## begin Dataset extract

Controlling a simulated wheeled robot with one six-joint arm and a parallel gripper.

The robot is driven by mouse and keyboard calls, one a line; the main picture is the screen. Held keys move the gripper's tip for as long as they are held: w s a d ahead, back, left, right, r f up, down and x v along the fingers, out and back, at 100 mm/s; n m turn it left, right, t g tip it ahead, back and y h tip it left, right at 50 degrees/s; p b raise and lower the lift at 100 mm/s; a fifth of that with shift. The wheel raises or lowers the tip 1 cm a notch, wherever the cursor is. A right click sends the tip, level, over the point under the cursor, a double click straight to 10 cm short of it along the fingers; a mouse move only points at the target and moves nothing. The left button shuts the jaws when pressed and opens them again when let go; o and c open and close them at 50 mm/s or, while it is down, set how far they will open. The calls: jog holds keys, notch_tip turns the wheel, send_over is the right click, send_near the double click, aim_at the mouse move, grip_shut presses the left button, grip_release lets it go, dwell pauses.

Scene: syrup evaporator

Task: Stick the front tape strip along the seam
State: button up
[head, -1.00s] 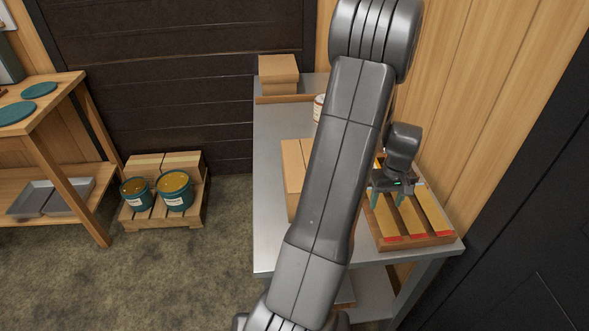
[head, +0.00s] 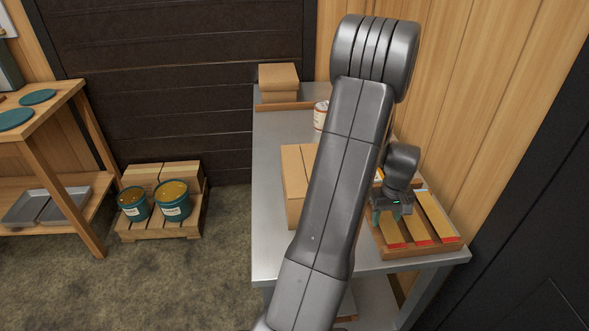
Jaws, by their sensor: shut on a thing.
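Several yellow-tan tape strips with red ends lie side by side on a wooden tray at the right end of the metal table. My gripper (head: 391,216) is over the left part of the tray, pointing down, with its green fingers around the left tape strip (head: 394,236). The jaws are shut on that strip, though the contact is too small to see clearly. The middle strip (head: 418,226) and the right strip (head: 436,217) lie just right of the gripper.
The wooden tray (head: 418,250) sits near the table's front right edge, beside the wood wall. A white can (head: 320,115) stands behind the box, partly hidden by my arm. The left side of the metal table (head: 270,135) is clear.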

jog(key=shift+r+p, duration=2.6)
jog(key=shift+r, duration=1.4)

## end Dataset extract
## begin Dataset extract

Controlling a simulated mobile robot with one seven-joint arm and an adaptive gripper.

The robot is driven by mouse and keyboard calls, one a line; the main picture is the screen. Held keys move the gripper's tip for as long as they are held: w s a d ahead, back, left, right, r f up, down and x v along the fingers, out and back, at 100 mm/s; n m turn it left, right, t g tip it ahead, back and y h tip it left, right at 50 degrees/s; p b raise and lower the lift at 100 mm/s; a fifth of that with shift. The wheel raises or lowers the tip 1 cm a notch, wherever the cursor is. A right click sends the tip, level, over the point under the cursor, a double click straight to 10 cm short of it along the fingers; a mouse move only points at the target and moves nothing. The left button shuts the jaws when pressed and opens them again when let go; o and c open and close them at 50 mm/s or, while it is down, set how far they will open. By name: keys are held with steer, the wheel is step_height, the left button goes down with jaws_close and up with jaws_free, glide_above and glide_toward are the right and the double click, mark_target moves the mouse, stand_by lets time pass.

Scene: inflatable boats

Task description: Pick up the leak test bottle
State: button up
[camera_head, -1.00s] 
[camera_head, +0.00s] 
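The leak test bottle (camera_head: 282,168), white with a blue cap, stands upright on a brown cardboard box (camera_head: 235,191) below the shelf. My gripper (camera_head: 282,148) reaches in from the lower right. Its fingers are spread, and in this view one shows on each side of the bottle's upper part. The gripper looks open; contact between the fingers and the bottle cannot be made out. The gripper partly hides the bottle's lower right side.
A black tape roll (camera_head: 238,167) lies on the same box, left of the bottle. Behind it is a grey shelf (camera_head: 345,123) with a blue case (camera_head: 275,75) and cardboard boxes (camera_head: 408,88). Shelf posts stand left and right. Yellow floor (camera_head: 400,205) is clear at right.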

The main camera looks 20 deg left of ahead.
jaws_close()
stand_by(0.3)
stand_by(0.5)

## end Dataset extract
## begin Dataset extract

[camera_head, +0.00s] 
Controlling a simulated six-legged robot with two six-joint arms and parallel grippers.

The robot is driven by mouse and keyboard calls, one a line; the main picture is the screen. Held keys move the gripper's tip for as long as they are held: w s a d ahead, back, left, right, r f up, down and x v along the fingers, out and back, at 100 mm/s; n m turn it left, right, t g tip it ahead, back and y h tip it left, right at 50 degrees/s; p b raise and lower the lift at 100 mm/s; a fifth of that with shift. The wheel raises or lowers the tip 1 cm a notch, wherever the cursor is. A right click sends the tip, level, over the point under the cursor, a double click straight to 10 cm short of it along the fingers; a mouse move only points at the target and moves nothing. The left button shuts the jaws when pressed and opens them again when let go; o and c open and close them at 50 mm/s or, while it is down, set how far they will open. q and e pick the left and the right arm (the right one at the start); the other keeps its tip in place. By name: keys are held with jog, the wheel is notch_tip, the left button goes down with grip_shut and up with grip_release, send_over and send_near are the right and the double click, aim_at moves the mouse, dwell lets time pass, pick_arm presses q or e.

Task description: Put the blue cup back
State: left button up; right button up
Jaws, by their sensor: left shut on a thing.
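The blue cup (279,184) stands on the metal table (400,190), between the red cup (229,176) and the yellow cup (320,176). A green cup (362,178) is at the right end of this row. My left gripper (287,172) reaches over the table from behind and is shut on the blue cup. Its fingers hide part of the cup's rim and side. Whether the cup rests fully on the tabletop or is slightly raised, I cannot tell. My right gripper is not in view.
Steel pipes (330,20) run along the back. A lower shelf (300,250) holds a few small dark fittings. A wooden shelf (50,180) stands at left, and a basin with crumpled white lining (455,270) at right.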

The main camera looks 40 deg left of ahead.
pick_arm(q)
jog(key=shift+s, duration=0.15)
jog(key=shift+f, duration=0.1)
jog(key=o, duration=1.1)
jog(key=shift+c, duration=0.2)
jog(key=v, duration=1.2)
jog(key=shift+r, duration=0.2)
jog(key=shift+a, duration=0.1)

## end Dataset extract

Job: Gather all lines of the records that include the word "description".

Solution to this problem:
Task description: Pick up the leak test bottle
Task description: Put the blue cup back

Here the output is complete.